1. Determine which filesystem page needed(according the path of file, if an file path has  "/root" as prefix mean to find the file in disks mounted as "/root" mountpoint )

2. Allocate enough memory pages in kernel space to hold the identified fileysystem pages.

3. Establish mappings between memory pages and the filesystem pages stored in disk.

4. Instructions runs in CPU may need code in a virtual address which is in memory(MMU find the page desired not in memory), then CPU raise page faults for each of those memory pages.

5. Linux operating system will allocate more pages to the process, filling those pages with data from disk, configuring the MMU, and CPU continue works.

The Filesystem data is cached libk other memory pages. On subsequent I/O requests, some or all of the file data may still be present in physical and can be reused without rereading from disk. Just like the coying file example in 1.1.

1.4 FIle Locking

File locking is a scheme in which a process can prevent others from accessing data stored in the private space.

1.5 Stream I/O

Not all I/O is block-oriented, There is also stream I/O modled as on a pipeline. The bytes of an I/O stream must be accessed sequentially. TTY(console) devices, print ports, and network connections are common examples of streams.
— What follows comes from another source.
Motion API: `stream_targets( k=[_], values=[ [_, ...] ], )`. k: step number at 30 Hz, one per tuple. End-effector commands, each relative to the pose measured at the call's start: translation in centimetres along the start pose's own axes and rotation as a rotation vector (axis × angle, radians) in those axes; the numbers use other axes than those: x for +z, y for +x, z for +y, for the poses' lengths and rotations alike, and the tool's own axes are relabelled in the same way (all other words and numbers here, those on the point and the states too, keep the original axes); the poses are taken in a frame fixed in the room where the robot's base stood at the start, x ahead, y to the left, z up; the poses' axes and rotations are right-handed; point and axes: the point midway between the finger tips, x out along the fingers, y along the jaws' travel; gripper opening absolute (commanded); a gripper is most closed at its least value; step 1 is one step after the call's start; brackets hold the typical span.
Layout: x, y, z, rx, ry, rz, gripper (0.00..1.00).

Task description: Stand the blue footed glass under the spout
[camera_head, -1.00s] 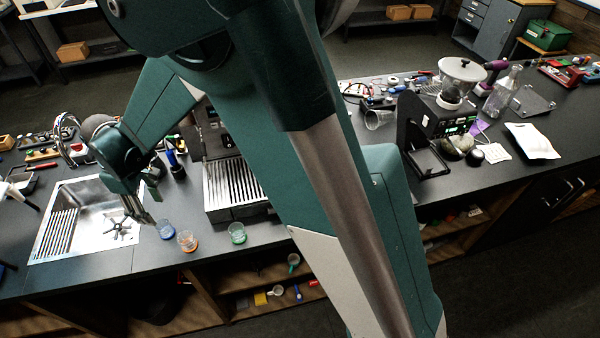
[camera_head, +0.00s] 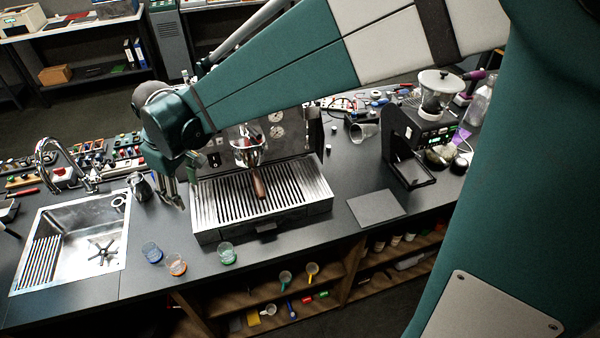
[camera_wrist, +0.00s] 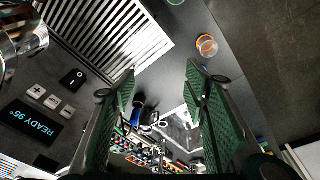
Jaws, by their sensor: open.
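The blue footed glass (camera_head: 152,252) stands upright on the counter between the sink and the brewer's front left corner. An orange glass (camera_head: 176,264) is close to its right, and a green glass (camera_head: 227,253) stands farther right. The brewer (camera_head: 290,132) has a portafilter handle (camera_head: 258,183) jutting out above its slatted drip tray (camera_head: 307,190); the spout itself is hard to make out. My gripper (camera_head: 179,196) is open and empty, at the tray's left end, apart from the glasses. In the wrist view, the orange glass (camera_wrist: 207,46) shows beyond my right finger, which mostly hides the blue one.
A grinder (camera_head: 425,130) and a dark flat mat (camera_head: 376,208) are to the right of the brewer. The counter in front of the tray's right half is clear.

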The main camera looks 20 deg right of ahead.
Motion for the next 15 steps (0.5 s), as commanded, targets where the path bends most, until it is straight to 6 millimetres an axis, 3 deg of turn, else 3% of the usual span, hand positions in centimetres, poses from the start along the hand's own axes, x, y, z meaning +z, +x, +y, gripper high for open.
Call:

Streams are generally, but not necessarily, slower than block devices and are often as the source of the intermittent input. Most OS allows streams to be placed into non-blocking mode, which permits a process to check if input is avavible on the stream without getting stuck to waiting input.

Another ability is for stream is readiness selection. This is similiar to non-blocking mode, but offloads the check for whether the process is ready to the operating system. The operating system can be told to watch a collection of streams and returns an indication to the process about which streams are ready.This ability permits a process to multiplex many active streams using common code and a single thread by leveraging the readiness information returned by the operating system. This is widely used in network servers to handle large numbers of network connections. Readiness selection is essential for high-volume scaling.